* WHAT THE EXERCISE ASKS
Repeat what the lines below say, word for word, and skip every image.

BEGIN SUPPLIED DATA

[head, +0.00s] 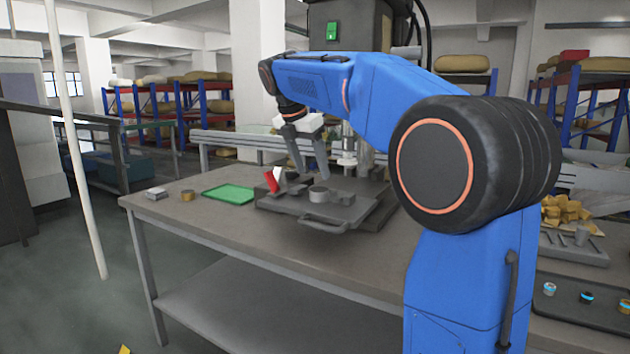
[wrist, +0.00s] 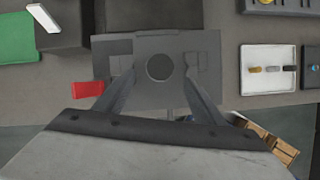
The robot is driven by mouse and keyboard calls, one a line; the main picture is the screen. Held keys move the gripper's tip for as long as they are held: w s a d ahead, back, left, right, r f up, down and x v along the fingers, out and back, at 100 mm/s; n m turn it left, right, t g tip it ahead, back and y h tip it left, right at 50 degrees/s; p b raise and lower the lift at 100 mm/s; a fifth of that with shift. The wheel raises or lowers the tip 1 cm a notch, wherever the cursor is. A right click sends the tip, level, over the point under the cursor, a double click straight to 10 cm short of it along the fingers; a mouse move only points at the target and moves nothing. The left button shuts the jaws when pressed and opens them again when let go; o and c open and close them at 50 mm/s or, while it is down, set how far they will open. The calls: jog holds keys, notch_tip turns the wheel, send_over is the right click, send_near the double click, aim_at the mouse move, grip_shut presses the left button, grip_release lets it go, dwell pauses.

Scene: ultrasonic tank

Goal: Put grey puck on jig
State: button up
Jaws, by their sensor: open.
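A round grey piece (head: 318,194), which looks like the grey puck, sits on a dark grey plate (head: 290,207) on the table. It shows as a dark disc (wrist: 159,67) in the wrist view, on the grey plate (wrist: 155,98) that looks like the jig. My gripper (head: 312,176) is open above the plate with its fingers pointing down. In the wrist view my gripper (wrist: 158,66) has its fingertips apart on either side of the disc. I cannot tell whether the fingers touch anything.
A green tray (head: 228,194), a brass cylinder (head: 188,195) and a small grey block (head: 155,193) are further left. A white tray (wrist: 268,82) shows at right.

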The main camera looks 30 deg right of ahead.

END SUPPLIED DATA

* WRITTEN SOLUTION
[head, +0.00s] 
[wrist, +0.00s] 
The robot is driven by mouse and keyboard calls, one a line; the main picture is the screen. Held keys move the gripper's tip for as long as they are held: w s a d ahead, back, left, right, r f up, down and x v along the fingers, out and back, at 100 mm/s; n m turn it left, right, t g tip it ahead, back and y h tip it left, right at 50 degrees/s; p b raise and lower the lift at 100 mm/s; a fifth of that with shift. The wheel raises or lowers the tip 1 cm a notch, wherever the cursor is. A right click sends the tip, level, over the point under the cursor, a double click straight to 10 cm short of it along the fingers; a mouse move only points at the target and moves nothing. The left button shuts the jaws when pressed and opens them again when let go; o and c open and close them at 50 mm/s or, while it is down, set how far they will open. The calls: jog holds keys, notch_tip turns the wheel, send_over is the right click, send_near the double click, aim_at the mouse move, grip_shut presses the left button, grip_release lets it go, dwell pauses.

Scene: ultrasonic tank

Goal: Put grey puck on jig
State: button up
Jaws, by their sensor: open.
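A round grey piece (head: 318,194), which looks like the grey puck, sits on a dark grey plate (head: 290,207) on the table. It shows as a dark disc (wrist: 159,67) in the wrist view, on the grey plate (wrist: 155,98) that looks like the jig. My gripper (head: 312,176) is open above the plate with its fingers pointing down. In the wrist view my gripper (wrist: 158,66) has its fingertips apart on either side of the disc. I cannot tell whether the fingers touch anything.
A green tray (head: 228,194), a brass cylinder (head: 188,195) and a small grey block (head: 155,193) are further left. A white tray (wrist: 268,82) shows at right.

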The main camera looks 30 deg right of ahead.

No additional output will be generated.